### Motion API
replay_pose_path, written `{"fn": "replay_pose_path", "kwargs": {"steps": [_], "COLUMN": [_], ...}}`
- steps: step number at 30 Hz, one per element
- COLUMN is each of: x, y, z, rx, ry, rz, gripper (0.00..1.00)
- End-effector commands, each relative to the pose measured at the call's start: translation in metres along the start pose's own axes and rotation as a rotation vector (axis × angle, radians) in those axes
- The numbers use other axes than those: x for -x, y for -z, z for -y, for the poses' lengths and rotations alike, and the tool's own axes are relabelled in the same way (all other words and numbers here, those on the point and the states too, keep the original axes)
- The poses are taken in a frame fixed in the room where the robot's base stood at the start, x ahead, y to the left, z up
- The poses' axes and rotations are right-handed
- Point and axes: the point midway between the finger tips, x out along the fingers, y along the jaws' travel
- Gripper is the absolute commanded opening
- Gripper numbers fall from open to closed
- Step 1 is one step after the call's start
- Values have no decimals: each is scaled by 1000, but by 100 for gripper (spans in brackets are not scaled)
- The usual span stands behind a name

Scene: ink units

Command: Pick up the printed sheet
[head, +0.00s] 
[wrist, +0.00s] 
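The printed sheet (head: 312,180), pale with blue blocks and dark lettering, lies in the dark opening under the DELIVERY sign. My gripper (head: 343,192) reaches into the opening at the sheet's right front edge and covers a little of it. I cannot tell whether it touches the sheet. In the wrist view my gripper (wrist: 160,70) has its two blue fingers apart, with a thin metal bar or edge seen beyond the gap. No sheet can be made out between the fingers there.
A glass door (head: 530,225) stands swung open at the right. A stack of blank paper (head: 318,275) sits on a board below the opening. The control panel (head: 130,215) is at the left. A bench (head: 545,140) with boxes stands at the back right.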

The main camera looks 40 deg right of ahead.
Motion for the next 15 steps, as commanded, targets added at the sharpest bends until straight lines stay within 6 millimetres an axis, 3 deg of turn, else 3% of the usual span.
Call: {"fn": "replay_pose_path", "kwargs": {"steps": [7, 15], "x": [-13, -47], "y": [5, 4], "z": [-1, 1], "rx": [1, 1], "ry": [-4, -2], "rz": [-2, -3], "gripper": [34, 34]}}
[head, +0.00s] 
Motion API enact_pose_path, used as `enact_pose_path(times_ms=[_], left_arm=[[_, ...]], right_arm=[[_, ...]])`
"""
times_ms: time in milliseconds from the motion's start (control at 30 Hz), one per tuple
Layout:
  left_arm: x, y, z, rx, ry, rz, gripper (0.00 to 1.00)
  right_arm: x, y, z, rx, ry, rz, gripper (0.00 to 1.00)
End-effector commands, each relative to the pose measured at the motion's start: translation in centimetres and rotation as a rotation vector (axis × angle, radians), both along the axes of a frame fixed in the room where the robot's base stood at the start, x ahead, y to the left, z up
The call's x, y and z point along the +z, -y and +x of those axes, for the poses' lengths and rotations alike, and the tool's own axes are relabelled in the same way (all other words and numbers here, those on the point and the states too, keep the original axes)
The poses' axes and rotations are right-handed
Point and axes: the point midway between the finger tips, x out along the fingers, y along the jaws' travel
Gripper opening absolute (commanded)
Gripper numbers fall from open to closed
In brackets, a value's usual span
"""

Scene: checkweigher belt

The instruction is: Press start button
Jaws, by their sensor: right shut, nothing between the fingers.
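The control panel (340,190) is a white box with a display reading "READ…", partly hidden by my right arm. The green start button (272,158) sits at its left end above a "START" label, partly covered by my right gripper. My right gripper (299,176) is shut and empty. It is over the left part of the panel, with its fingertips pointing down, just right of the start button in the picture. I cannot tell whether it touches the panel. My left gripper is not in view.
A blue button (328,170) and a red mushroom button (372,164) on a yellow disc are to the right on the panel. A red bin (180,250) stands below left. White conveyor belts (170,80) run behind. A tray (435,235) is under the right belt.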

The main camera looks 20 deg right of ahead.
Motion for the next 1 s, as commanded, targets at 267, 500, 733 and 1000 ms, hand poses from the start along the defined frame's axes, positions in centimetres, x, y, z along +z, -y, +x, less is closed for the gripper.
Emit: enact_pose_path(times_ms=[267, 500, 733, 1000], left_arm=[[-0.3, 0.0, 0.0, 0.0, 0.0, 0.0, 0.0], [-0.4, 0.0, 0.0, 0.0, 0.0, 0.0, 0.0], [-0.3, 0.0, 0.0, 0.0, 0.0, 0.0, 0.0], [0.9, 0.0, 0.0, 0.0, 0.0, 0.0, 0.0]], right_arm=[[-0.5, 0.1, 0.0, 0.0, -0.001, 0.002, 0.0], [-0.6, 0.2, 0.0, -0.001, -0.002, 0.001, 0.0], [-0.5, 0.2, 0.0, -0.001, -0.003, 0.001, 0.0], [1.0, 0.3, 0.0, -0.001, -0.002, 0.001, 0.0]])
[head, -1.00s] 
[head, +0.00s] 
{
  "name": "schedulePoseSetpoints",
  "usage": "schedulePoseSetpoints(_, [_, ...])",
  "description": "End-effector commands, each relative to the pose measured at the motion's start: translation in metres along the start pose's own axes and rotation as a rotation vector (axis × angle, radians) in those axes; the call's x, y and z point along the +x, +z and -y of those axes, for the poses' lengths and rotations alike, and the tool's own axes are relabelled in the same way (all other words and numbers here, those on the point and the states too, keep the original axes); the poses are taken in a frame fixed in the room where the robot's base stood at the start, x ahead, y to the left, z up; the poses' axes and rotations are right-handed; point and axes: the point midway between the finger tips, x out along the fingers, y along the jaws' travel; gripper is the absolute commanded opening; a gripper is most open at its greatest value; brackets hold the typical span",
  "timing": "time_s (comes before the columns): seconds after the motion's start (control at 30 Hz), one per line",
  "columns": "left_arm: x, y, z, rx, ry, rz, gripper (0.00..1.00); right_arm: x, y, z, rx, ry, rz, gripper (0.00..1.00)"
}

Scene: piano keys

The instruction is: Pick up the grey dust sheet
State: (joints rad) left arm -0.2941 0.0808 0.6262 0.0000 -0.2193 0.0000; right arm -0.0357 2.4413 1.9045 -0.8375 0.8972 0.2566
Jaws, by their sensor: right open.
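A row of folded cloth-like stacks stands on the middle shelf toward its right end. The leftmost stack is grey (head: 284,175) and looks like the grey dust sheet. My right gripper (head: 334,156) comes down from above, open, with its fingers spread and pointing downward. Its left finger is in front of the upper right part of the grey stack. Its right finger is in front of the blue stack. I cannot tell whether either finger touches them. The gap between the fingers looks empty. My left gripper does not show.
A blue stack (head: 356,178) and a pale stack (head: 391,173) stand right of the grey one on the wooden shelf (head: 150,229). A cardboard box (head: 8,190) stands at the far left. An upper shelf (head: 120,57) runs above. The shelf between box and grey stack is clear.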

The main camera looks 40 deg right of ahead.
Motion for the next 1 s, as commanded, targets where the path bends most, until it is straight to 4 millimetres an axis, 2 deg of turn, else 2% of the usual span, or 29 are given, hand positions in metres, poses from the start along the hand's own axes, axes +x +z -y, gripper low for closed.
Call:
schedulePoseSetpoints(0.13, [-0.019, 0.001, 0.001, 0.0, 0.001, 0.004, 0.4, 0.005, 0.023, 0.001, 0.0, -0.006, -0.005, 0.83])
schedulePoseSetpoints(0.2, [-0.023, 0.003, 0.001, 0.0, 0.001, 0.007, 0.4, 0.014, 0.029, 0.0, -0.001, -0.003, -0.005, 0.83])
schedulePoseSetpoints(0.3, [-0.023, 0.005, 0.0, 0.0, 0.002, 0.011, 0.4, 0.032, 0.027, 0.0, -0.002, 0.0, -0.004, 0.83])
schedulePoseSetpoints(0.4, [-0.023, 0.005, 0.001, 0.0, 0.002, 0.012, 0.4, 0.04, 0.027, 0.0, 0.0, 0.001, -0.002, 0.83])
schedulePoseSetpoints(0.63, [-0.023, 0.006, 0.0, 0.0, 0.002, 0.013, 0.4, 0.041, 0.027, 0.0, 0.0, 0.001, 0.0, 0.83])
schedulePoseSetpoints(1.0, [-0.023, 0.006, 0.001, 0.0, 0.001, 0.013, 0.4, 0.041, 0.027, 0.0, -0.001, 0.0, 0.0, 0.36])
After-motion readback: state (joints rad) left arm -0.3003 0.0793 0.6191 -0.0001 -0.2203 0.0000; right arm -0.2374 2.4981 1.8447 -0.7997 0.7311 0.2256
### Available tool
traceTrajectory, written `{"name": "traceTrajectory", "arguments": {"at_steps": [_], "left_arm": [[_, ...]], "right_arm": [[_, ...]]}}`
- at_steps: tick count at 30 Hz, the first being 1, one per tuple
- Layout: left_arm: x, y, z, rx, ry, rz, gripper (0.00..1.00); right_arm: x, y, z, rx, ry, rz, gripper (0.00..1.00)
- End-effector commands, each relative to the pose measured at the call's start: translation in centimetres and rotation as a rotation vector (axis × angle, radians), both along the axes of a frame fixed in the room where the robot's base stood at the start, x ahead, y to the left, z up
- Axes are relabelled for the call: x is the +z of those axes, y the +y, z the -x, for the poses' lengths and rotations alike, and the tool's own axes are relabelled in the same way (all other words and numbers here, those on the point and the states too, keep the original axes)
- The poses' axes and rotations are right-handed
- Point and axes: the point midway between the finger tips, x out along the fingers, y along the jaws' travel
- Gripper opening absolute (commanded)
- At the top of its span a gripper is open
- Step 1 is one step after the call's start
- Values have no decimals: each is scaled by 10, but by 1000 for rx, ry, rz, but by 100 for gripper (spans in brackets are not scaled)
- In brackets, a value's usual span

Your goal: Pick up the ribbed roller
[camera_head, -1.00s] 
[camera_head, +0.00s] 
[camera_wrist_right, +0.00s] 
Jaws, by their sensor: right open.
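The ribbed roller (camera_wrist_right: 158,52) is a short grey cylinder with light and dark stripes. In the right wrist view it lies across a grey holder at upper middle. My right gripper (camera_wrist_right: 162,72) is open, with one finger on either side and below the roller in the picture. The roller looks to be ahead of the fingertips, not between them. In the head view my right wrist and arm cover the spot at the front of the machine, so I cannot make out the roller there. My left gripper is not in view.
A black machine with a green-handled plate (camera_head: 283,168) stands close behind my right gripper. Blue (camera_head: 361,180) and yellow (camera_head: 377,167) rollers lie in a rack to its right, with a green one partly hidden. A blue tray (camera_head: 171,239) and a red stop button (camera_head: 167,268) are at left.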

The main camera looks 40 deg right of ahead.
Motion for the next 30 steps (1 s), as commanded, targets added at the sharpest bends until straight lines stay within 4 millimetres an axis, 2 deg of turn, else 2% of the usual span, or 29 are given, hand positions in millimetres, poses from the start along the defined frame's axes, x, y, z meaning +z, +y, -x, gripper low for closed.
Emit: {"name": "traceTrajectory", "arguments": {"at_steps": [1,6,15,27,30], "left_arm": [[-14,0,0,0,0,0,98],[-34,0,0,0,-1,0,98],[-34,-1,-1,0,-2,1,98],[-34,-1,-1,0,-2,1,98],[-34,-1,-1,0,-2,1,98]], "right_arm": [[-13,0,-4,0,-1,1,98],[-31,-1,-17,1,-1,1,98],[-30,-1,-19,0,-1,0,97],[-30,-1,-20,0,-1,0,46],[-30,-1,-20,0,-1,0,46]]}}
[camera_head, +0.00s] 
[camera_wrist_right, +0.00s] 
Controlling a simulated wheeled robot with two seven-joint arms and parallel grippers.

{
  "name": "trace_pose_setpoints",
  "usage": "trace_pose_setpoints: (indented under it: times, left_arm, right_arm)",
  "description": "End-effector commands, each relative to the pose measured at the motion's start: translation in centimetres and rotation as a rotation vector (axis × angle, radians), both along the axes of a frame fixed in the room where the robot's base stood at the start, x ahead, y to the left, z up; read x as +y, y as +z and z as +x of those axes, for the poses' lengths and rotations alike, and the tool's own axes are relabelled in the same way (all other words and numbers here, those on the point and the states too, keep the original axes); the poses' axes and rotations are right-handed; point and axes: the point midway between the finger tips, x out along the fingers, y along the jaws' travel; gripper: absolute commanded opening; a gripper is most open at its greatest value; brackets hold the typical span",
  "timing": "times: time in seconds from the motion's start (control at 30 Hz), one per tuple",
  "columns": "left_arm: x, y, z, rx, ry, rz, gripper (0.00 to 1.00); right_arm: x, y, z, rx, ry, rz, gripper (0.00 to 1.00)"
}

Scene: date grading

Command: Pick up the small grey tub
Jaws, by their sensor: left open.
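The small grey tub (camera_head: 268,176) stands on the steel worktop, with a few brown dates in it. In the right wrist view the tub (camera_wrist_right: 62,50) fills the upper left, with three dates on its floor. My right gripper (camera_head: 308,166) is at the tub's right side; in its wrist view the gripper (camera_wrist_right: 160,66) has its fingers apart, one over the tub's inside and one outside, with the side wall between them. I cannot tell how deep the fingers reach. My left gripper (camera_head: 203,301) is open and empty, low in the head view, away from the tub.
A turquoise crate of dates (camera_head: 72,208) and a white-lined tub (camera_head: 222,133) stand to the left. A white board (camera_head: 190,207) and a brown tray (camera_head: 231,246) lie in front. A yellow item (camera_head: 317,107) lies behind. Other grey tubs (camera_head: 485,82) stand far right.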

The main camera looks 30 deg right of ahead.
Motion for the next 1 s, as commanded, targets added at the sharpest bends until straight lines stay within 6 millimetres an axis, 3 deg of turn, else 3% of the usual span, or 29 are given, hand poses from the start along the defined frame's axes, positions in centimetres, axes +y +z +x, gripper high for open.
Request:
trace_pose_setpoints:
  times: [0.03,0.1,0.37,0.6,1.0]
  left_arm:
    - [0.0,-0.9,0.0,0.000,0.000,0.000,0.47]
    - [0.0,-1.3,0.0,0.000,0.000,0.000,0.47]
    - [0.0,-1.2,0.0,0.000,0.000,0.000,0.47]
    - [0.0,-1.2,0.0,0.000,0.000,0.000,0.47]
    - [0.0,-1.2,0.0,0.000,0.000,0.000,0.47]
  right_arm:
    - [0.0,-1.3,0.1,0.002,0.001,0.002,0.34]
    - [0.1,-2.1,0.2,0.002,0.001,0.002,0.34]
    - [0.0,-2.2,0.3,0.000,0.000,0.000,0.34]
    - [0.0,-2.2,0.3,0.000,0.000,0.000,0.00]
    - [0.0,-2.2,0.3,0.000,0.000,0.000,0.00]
━━━
Filter the listing above by the word "columns"; copy each line that passes.

Expected output:
  "timing": "time_s (comes before the columns): seconds after the motion's start (control at 30 Hz), one per line",
  "columns": "left_arm: x, y, z, rx, ry, rz, gripper (0.00..1.00); right_arm: x, y, z, rx, ry, rz, gripper (0.00..1.00)"
  "columns": "left_arm: x, y, z, rx, ry, rz, gripper (0.00 to 1.00); right_arm: x, y, z, rx, ry, rz, gripper (0.00 to 1.00)"

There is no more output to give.